**Work instructions:**
Locate the line containing "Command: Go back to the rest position" in the data below. Reproduce it and every following line up to the end, exactly as given.

**Material:**
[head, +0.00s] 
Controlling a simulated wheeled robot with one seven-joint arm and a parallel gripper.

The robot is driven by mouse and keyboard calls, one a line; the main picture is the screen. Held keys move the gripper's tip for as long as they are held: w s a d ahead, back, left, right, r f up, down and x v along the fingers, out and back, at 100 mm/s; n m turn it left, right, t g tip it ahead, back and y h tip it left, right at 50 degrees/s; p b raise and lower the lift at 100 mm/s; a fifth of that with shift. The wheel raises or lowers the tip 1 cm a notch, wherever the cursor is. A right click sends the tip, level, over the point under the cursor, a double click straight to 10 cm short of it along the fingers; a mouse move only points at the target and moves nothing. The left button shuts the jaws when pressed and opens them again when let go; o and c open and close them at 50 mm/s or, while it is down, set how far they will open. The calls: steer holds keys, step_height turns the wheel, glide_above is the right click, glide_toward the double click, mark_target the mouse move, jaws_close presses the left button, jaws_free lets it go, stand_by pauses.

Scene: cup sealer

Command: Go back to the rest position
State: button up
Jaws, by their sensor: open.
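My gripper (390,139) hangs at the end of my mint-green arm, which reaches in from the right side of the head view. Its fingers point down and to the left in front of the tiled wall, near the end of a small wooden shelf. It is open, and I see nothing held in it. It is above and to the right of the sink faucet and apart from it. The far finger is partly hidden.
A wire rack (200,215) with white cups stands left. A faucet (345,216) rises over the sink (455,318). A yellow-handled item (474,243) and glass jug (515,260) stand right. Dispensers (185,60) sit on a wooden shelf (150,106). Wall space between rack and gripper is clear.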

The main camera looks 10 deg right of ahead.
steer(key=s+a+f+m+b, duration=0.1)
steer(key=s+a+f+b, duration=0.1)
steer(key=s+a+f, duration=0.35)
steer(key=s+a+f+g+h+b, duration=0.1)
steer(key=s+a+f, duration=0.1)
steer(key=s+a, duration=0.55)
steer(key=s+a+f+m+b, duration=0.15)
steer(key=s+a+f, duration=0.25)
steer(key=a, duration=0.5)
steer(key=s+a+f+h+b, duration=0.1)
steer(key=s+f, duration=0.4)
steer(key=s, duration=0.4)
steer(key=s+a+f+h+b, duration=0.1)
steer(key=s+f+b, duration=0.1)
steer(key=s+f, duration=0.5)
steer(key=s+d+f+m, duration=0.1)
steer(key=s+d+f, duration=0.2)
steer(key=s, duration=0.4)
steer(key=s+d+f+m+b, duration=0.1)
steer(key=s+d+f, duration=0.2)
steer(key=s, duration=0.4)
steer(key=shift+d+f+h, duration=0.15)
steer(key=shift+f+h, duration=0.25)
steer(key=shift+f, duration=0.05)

**Written answer:**
Command: Go back to the rest position
State: button up
Jaws, by their sensor: open.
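My gripper (390,139) hangs at the end of my mint-green arm, which reaches in from the right side of the head view. Its fingers point down and to the left in front of the tiled wall, near the end of a small wooden shelf. It is open, and I see nothing held in it. It is above and to the right of the sink faucet and apart from it. The far finger is partly hidden.
A wire rack (200,215) with white cups stands left. A faucet (345,216) rises over the sink (455,318). A yellow-handled item (474,243) and glass jug (515,260) stand right. Dispensers (185,60) sit on a wooden shelf (150,106). Wall space between rack and gripper is clear.

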The main camera looks 10 deg right of ahead.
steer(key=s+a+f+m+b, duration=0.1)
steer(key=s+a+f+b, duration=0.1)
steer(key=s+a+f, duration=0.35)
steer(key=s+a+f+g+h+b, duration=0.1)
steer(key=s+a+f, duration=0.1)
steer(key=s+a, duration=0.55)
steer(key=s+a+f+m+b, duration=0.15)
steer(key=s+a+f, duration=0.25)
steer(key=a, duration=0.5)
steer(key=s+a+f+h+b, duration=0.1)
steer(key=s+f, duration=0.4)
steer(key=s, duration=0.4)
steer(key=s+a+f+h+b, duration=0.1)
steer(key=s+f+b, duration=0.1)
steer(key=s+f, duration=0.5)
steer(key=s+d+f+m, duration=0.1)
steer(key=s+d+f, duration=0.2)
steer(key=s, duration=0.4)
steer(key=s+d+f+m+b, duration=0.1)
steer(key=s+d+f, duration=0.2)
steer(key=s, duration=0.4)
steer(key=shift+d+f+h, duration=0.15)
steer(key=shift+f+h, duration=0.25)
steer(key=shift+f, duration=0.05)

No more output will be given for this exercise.